Dulu, sejak aku masih senang-senangnya berorganisasi di kampus. 'Tak pernah aku berfikir akan kemana dan seperti apa. Aku hanya berusaha melakukan apa yang aku bisa saat itu, untuk tujuan yang menurutku menjadi sebuah keharusan. Ya, aku dengan beberapa teman berusaha memperoleh apa yang juga menjadi hak kita. Yaitu berproses dan menjadi sasaran setiap kegiatan kampus. 

Menjadi mahasiswa kampus dua yang berada di lingkungan pondok pesantren membuat kita khawatir tidak bisa berinteraksi dengan mahasiswa induk. Selain itu, mayoritas dari kita berangkat dari pesantren dan harus kuliah di lingkungan pesantren lagi. Mungkin, saat itu membuat mereka jengah atau sekedar bosan. 

Jadilah mereka saat itu memintaku melayangkan protes kepada pimpinan, agar bisa kuliah di gedung kampus induk. Aku tidak serta merta menuruti permintaan mereka atau bahkan menjadi minyak tanah untuk semakin menyulut keinginan itu. 

Satu bulan aku meminta mereka bertahan demi memperoleh alasan yang kuat, namun data yang kami ajukan, kegelisahan yang kami rasakan. Tidak membuat apapun berubah, permintaan kami ditolak dengan alasan jika membuka kelas baru dengan jumlah mahasiswa kurang dari 20 maka kampus akan menanggung kerugian. Itu karena mayoritas peminat prodi Pendidikan Bahasa Arab (PBA) berasal dari lingkungan pesantren. 

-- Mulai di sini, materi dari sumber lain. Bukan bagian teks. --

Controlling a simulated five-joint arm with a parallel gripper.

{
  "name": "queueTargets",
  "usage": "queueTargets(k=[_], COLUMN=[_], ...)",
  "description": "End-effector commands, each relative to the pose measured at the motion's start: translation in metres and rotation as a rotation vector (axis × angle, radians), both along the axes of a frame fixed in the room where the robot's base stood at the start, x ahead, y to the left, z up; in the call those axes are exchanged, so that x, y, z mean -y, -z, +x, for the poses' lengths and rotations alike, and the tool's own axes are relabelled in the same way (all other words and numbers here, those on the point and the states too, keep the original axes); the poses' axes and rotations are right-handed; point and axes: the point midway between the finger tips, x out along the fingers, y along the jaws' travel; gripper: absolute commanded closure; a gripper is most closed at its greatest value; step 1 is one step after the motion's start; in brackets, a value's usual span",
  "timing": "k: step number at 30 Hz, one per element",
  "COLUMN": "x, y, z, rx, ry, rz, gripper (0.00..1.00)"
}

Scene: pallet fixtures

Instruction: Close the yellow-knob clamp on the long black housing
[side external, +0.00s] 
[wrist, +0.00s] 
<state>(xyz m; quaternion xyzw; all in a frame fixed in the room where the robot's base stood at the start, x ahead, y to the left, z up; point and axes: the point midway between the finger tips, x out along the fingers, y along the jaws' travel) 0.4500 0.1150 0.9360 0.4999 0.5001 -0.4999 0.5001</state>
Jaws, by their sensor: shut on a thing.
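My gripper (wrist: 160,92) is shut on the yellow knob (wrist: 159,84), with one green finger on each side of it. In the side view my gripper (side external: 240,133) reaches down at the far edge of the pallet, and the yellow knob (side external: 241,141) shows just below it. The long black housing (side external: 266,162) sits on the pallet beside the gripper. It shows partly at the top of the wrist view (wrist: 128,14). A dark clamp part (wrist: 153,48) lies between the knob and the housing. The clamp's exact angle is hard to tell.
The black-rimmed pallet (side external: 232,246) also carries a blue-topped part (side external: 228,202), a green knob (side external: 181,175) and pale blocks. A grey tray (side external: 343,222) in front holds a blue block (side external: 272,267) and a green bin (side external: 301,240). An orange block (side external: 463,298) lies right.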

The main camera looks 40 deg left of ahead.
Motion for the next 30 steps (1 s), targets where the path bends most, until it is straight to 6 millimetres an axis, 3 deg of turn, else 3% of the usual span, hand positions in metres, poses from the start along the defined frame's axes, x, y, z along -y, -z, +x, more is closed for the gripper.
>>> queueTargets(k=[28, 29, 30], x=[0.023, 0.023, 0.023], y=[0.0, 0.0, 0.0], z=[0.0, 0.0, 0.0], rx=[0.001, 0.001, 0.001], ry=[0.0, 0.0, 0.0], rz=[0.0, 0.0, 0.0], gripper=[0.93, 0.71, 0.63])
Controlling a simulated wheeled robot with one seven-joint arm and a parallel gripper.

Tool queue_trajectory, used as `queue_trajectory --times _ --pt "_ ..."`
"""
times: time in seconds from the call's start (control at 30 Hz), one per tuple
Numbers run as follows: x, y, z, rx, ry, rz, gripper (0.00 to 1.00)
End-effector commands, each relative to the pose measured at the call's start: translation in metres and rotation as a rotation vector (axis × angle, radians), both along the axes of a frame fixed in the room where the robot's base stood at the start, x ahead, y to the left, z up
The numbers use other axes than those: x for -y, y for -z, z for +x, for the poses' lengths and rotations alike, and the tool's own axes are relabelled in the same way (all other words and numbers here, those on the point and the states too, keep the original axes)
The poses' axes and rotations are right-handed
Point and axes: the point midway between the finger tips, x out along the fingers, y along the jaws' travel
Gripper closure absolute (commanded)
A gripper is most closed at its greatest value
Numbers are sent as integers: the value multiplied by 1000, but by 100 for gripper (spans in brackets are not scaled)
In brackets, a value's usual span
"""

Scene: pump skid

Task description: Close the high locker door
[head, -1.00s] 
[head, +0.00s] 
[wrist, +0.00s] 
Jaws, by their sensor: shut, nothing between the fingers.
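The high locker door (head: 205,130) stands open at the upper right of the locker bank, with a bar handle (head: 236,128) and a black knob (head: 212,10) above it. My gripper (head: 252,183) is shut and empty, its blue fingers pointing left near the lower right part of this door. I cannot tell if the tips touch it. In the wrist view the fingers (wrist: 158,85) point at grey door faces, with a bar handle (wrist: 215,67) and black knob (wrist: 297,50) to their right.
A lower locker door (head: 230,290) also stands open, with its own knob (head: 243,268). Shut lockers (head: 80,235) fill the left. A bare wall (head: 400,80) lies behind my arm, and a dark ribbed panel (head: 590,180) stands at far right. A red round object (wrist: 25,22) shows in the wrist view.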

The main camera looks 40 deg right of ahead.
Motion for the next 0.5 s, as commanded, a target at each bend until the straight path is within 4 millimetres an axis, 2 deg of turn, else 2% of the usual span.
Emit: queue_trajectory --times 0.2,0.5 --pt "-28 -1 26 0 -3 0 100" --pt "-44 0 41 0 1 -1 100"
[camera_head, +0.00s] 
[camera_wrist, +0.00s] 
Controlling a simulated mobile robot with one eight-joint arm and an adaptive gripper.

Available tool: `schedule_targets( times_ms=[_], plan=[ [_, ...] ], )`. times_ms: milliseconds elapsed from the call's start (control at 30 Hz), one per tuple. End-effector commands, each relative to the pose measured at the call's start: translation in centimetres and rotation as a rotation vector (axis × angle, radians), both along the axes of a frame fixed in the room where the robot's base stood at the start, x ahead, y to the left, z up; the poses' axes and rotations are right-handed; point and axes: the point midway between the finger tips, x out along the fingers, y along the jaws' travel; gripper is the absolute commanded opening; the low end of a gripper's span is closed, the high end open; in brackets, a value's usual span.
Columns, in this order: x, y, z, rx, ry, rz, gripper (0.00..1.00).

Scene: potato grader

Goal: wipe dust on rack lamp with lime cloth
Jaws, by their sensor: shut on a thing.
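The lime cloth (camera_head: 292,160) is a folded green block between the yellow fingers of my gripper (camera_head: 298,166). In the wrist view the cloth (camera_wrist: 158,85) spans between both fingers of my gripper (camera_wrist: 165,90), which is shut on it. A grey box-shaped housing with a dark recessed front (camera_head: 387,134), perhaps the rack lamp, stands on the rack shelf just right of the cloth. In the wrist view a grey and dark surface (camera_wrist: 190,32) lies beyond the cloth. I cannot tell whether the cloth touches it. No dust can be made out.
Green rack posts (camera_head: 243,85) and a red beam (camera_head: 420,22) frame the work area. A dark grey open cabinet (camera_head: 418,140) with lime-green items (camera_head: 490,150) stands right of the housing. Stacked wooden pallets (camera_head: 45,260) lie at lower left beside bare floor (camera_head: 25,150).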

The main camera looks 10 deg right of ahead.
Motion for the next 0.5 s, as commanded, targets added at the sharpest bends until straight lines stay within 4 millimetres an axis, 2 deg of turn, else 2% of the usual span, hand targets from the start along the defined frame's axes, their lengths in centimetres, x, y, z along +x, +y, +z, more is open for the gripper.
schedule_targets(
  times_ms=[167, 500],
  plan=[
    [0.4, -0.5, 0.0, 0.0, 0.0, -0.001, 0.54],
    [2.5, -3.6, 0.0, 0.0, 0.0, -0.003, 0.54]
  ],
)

Mendapati kenyataan itu sudah pasti kita kecewa, tetapi aku terus membesarkan hatiku sendiri juga mereka. Dengan memberi semangat, meski kita berada di kampus pondok kita tetap akan bisa mengikuti kegiatan kampus. Bahkan, menjadi yang pertama daripada yang lain. 

Motivasi itu aku garap bersama teman yang kusebut lima sekawan. Karena dasar itulah, tanpa sengaja kita mulai membicarakan peta politik kampus dan mulai mengincar posisi-posisi stratgis. Sebenarnya, kita polos, kita tidak tahu apa itu politik kampus. Aku menyadarinya baru-baru ini. Kita hanya beranggapan, jika berada di posisi itu kita bisa membantu mengangkat nama kampus pondok. Sehingga, mereka juga menyadari keberadaan kita. Sederhana, tapi itulah yang membuat kami bertahan hingga akhir. 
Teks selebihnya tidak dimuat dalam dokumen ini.